THE REQUEST: Look through the data below. Show each line where the string "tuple" occurs.

..........

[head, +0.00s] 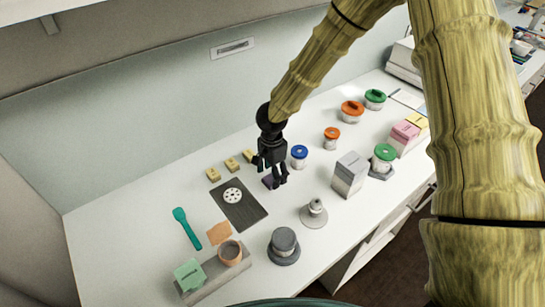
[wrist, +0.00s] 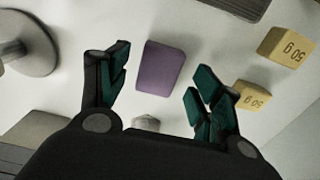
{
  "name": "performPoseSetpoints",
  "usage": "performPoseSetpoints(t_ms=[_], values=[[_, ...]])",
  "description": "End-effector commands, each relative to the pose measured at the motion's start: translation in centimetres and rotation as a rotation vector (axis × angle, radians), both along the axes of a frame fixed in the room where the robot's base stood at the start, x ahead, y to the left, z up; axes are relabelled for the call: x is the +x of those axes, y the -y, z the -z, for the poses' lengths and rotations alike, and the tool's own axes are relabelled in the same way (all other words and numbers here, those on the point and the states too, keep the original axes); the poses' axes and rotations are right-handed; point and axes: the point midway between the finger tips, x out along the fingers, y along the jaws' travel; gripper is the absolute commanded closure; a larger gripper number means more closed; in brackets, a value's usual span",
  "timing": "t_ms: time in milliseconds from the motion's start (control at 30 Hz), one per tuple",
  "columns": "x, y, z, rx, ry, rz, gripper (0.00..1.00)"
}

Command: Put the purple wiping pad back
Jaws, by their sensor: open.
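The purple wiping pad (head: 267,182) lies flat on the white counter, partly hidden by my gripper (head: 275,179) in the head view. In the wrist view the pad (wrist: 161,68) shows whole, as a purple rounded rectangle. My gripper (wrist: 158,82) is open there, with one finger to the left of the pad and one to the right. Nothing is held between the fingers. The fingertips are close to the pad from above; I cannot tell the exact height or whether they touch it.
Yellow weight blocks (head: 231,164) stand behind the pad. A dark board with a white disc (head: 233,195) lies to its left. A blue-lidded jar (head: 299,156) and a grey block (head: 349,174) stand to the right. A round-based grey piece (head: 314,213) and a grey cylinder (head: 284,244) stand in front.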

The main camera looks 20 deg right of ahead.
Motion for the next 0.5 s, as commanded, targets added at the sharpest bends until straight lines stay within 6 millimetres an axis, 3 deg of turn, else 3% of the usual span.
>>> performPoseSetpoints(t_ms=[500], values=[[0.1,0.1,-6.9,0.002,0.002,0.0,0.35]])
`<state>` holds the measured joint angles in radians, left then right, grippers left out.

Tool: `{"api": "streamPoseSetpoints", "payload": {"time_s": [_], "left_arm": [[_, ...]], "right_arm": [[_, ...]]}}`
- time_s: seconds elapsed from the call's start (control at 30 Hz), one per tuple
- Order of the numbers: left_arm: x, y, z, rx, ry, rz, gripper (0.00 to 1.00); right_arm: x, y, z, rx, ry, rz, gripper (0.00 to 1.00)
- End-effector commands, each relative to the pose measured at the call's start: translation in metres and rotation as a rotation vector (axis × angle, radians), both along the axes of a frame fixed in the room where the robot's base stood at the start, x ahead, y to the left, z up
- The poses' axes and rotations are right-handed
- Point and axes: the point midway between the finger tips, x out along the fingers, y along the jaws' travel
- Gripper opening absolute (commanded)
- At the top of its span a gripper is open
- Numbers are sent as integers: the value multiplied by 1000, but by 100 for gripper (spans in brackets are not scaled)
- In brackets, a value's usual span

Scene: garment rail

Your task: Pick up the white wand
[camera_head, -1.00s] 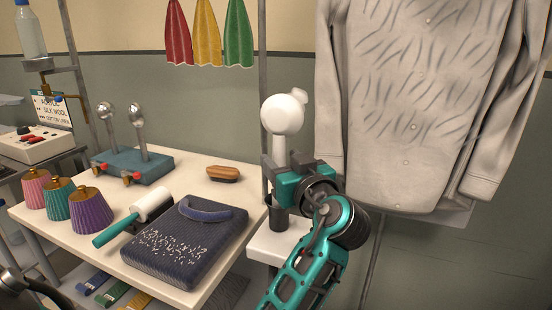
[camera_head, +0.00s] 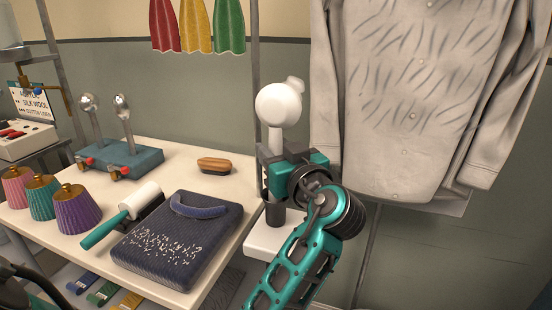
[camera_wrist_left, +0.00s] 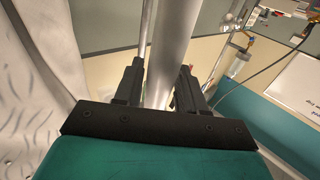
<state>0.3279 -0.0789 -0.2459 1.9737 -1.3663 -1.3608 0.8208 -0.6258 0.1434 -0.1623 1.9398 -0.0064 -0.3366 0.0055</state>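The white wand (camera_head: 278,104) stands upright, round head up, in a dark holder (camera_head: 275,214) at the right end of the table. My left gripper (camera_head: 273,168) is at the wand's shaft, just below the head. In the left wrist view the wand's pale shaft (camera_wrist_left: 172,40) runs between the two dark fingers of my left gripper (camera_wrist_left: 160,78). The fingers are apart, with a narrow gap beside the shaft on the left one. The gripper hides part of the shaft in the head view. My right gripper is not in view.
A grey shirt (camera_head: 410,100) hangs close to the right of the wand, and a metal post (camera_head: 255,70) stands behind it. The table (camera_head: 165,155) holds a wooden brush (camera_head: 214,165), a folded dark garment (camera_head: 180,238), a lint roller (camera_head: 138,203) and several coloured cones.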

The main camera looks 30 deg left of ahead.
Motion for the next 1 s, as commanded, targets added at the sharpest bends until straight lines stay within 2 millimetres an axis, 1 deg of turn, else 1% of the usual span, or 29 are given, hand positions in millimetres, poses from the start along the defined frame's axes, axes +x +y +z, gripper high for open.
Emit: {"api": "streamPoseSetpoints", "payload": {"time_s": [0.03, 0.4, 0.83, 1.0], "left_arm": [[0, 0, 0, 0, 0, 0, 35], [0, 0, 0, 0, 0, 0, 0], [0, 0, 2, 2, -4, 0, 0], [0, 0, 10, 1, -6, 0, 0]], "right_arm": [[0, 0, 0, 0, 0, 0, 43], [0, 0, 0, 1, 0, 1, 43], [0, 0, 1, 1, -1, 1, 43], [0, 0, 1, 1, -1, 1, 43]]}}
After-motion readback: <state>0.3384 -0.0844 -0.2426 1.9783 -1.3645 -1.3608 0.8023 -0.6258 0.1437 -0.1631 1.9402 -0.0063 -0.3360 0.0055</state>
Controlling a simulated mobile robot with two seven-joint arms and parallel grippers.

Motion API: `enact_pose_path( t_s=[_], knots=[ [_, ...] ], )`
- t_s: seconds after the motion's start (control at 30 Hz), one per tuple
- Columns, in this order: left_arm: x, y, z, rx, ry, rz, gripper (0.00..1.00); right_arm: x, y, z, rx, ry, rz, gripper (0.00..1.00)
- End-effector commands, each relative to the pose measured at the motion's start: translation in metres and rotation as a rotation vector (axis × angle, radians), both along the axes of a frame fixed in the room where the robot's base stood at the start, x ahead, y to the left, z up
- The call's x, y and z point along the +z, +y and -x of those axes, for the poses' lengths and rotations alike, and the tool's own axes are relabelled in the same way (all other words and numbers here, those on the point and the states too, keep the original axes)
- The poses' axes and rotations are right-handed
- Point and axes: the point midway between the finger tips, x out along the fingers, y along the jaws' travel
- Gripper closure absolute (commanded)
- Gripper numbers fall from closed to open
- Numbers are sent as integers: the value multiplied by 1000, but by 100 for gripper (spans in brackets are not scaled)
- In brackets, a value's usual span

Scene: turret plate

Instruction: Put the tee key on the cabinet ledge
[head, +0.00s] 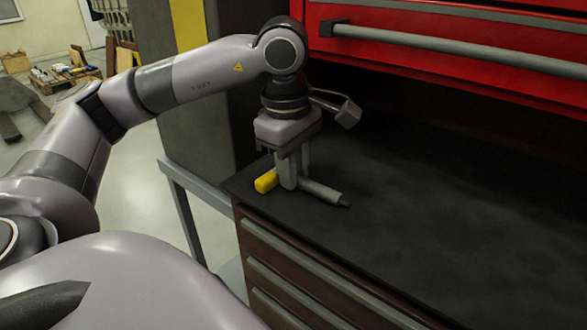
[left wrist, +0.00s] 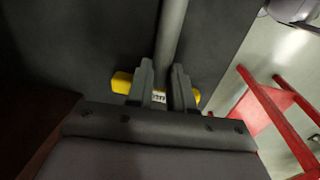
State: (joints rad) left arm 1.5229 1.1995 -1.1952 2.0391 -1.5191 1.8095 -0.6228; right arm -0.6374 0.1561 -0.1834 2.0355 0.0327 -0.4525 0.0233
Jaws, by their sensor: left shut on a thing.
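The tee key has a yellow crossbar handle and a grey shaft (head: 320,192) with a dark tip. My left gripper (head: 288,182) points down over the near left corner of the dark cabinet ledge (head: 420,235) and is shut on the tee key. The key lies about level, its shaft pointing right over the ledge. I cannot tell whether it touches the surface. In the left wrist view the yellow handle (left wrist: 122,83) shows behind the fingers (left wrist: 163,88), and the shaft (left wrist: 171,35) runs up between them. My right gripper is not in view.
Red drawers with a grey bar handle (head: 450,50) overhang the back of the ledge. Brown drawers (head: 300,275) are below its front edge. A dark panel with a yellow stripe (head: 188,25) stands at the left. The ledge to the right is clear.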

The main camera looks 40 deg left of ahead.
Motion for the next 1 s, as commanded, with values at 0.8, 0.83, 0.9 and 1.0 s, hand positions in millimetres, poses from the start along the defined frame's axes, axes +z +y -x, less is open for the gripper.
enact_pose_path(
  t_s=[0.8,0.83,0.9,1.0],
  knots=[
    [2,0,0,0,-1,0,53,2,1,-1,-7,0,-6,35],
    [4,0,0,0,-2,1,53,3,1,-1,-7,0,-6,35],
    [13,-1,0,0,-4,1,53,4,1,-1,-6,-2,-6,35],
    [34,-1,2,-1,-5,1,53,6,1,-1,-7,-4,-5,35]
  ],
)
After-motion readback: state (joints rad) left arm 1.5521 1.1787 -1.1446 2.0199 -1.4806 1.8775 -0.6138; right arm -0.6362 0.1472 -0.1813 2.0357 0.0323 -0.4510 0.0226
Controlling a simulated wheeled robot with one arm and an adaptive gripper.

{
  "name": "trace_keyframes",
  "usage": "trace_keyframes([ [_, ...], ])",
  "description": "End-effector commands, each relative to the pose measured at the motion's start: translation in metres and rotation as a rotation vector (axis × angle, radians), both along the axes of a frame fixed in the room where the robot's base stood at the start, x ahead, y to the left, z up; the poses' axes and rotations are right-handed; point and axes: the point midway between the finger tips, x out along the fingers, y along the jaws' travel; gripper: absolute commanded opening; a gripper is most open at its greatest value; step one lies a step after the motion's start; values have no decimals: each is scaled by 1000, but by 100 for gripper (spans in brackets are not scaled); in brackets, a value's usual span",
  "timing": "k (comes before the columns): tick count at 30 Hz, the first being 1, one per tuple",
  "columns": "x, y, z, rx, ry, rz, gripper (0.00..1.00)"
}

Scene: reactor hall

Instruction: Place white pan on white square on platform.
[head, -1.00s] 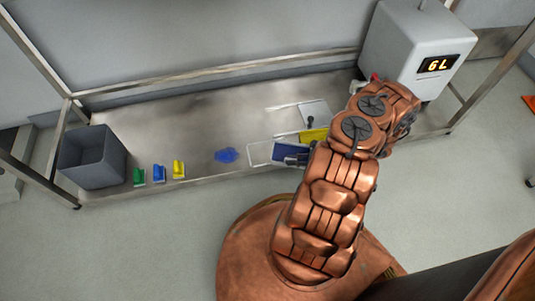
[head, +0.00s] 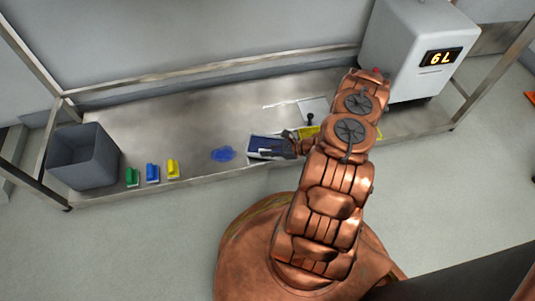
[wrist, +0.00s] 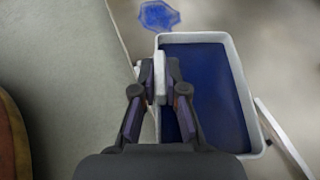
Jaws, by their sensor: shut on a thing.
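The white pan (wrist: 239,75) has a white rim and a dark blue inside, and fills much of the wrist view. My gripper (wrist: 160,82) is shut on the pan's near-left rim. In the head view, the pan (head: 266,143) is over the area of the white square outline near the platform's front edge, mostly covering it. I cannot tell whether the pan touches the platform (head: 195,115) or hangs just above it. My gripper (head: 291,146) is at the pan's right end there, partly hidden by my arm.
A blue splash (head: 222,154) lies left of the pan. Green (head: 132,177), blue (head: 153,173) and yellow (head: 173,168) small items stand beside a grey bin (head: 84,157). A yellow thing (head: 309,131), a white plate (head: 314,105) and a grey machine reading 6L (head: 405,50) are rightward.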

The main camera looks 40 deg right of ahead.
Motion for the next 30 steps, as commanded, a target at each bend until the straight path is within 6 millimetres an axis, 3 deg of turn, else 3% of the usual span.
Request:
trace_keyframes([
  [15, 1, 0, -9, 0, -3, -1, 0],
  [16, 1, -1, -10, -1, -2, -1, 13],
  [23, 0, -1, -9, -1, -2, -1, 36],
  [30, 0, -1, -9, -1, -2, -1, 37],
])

..........

THE OUTPUT:
  "timing": "t_ms: time in milliseconds from the motion's start (control at 30 Hz), one per tuple",
- time_s: seconds elapsed from the call's start (control at 30 Hz), one per tuple
- t_s: seconds after the motion's start (control at 30 Hz), one per tuple
  "timing": "k (comes before the columns): tick count at 30 Hz, the first being 1, one per tuple",

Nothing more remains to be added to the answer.